Tailored Error Mitigation for Single-Qubit Magnetometry

TL;DR

This paper introduces a tailored error mitigation technique for single-qubit quantum sensors, improving their accuracy by adapting to environmental noise and achieving optimal sensitivity in magnetometry.

Contribution

The paper presents a novel, adaptive error mitigation method that effectively reverses noise effects in quantum sensors, enhancing their precision in practical applications.

Findings

Achieves optimal sensitivity in noisy single-NV-center magnetometry.

Automatically adapts to the complexity of dissipative evolution.
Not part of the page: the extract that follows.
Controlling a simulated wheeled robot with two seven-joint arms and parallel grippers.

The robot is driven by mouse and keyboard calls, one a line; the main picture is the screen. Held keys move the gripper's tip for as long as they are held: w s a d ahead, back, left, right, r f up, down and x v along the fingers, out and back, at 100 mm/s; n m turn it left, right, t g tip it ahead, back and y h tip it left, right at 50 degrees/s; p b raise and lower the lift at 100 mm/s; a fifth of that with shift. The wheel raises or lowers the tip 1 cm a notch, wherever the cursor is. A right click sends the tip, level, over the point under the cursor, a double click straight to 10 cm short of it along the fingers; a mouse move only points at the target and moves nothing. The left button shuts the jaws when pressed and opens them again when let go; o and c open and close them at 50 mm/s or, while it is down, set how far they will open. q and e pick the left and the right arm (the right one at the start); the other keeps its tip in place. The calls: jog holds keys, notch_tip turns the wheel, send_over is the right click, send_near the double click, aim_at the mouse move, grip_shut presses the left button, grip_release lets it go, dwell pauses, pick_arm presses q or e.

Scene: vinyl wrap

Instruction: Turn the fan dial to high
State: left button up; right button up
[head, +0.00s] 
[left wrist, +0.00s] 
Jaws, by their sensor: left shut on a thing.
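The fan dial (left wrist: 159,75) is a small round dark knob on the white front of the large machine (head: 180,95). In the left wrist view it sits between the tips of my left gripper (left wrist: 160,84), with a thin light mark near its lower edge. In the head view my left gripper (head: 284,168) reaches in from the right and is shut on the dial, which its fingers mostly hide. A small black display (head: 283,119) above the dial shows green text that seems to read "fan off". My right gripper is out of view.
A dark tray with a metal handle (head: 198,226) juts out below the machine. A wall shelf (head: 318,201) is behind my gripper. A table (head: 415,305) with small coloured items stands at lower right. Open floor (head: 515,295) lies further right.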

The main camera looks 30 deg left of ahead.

Demonstrates resilience of the method under environmental noise.

Abstract

Quantum sensing is an emerging field with the potential to outperform classical methods in both precision and spatial resolution. However, the sensitivity of the underlying quantum platform also makes the sensors highly susceptible to their environmental noise. To address this issue, techniques from the field of quantum error mitigation use information about the noise to improve measurement results. We present a novel mitigation technique for quantum sensors to efficiently reverse the effects of any noise that can be described by a completely positive trace preserving map. The method leverages the knowledge acquired by a pre-characterization step of the device to automatically adapt to the complexity of the dissipative evolution and to indicate optimal sensing times $\tau$ to achieve the most accurate results. We demonstrate that our method reaches the best achievable sensitivity in noisy single-NV-center magnetometry. This work marks a further step toward more resilient quantum sensors with the smallest scale of resolution.